Roma

Sanremo, Pro Vita contro il Festival: “Fiera del gender e della poligamia”

Tra pochi giorni inizia il Festival di Sanremo: i pro vita sono sul piede di guerra. Obbiettivo è soprattutto il concorrente Rosa Chemical

Continua la battaglia di Pro Vita & Famiglia contro il Festival di Sanremo, che comincerà tra una settimana. Il motivo è che secondo l'associazione il Festival sarà, come ogni anno secondo loro, un'occasione per fare propaganda Lgbt, per il gender fluid, il tutto finanziato dai soldi del canone. Per portare avanti la loro campagna, la Onlus ha lanciato una raccolta fondi.

Pietra dello scandalo è soprattutto il Rosa Chemical, il rapper che ha dichiarato in un'intervista rilasciata a Vanity Fair che con le sue canzoni a Sanremo porterà l'amore aperto, poligamo, la pornografia e il sesso promiscuo. Oltre a questo, lamentano, tra i co-conduttori e gli ospiti delle serata ci saranno molti personaggi paladini dei diritti Lgbt. Tutte cose inaccettabili, secondo l'associazione.
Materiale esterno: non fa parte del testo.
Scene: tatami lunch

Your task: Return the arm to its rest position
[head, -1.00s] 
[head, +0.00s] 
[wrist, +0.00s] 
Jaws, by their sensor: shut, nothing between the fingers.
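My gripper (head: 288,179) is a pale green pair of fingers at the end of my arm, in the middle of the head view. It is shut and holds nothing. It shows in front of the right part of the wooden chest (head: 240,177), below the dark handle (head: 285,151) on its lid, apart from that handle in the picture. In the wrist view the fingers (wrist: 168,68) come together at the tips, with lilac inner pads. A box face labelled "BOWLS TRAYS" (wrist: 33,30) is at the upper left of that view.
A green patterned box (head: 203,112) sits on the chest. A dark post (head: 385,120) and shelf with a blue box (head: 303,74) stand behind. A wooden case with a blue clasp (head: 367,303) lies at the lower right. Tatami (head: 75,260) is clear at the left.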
“Anche quest'anno, insomma, il Festival di Sanremo - si legge in un comunicato - sarà utilizzato col nostro canone per diffondere messaggi ideologici, relativisti, scadenti e immorali. Stiamo portando avanti una campagna per protestare contro il continuo abuso del nostro canone per fini di propaganda ideologica”.

La strategia di Pro Vita & Famiglia

Negli ultimi anni la Rai, dicono, “ha riempito i palinsesti di contenuti gender e LGBTQIA per influenzare la società. Persino su RaiGulp, il canale dedicato ai bambini, sono stati inseriti video, cartoni e programmi sull’orientamento sessuale e l'identità di genere. Uno scandalo che deve terminare”.

Scopo di Pro Vita & Famiglia è quindi quello di fare pressione sul Governo affinché costringa la Rai a cambiare rotta, denunciando l'indottrinamento, potenziando i propri canali comunicativi e ottenere l'intervento di istituzioni e autorità, come l'Agcom. Per far tutto questo l'associazione sta raccogliendo fondi, chiedendo un contributo tra i 15 e i 35 euro. “Il Festival comincia tra poco, dobbiamo farci sentire adesso se non vogliamo che diventi la fiera del gender”.